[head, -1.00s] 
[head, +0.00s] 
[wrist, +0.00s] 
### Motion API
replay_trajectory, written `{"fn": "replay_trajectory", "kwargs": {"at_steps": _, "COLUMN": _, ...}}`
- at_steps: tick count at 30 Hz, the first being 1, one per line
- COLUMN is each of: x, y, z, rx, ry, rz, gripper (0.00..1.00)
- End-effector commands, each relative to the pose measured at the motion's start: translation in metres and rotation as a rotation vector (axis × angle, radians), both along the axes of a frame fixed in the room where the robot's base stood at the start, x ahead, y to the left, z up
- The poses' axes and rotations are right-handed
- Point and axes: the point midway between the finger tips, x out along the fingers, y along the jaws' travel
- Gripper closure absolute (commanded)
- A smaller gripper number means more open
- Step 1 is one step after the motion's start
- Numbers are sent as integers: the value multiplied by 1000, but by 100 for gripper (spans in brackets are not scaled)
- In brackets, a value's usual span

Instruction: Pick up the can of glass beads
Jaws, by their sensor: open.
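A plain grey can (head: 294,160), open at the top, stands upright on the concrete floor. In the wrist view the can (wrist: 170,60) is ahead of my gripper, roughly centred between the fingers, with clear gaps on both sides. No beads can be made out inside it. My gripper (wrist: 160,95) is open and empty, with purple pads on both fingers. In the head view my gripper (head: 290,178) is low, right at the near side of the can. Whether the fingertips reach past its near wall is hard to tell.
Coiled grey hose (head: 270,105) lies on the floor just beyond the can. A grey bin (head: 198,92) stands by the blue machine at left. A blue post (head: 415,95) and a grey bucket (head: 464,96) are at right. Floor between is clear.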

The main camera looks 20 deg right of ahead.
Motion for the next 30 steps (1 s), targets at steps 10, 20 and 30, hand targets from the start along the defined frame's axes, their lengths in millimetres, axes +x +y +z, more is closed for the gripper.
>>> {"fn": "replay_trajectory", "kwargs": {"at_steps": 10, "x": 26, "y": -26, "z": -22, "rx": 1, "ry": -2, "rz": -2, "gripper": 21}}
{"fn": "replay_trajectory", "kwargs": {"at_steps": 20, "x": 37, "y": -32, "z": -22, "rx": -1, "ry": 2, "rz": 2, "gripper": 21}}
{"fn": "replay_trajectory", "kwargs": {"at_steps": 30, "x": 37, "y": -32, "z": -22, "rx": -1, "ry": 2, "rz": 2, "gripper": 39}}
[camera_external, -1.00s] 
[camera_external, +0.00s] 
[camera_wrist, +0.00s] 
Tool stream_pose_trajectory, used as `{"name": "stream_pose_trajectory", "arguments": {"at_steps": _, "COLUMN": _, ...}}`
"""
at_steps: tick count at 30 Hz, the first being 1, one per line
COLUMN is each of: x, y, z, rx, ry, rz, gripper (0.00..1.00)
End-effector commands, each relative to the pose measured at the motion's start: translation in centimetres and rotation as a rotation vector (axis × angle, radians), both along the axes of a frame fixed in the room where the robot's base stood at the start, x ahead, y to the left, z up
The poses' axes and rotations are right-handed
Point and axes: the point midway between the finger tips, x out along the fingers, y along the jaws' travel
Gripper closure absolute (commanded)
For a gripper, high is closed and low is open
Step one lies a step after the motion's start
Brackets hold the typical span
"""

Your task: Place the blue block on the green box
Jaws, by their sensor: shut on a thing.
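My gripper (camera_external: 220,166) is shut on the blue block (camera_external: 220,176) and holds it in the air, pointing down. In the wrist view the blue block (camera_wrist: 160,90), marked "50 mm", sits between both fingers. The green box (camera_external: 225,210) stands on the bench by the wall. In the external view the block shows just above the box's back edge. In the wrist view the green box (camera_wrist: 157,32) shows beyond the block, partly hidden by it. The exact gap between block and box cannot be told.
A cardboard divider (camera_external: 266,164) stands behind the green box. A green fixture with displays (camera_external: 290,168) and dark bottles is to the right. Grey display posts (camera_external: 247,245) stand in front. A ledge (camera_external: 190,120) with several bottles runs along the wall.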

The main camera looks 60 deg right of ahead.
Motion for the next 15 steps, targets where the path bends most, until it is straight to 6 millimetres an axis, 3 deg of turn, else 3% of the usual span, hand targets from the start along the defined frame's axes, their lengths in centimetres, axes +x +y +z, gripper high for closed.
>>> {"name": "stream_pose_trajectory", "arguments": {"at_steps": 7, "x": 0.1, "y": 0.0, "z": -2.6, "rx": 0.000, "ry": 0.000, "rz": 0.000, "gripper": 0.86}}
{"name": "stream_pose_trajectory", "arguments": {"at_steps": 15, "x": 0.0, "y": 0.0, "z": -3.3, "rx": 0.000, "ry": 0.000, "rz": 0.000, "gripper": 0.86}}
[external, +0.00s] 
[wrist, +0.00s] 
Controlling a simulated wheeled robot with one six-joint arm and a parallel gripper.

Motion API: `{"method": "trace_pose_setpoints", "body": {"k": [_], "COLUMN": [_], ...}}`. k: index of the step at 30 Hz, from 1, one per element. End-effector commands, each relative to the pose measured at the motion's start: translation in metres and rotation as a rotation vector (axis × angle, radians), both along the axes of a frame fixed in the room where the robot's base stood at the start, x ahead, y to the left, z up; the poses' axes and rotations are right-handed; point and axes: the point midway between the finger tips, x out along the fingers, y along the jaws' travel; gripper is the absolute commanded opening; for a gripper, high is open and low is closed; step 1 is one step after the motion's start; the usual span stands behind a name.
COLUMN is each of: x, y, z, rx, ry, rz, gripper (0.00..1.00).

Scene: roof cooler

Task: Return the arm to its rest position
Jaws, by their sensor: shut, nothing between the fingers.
________________________________________
> [WRITTEN PROBLEM]:
Starting at the line that contains "rz, gripper (0.00..1.00).", print every line through the end of the listing, word for word. Leave out all the rest.

> [RESPONSE]:
COLUMN is each of: x, y, z, rx, ry, rz, gripper (0.00..1.00).

Scene: roof cooler

Task: Return the arm to its rest position
Jaws, by their sensor: shut, nothing between the fingers.

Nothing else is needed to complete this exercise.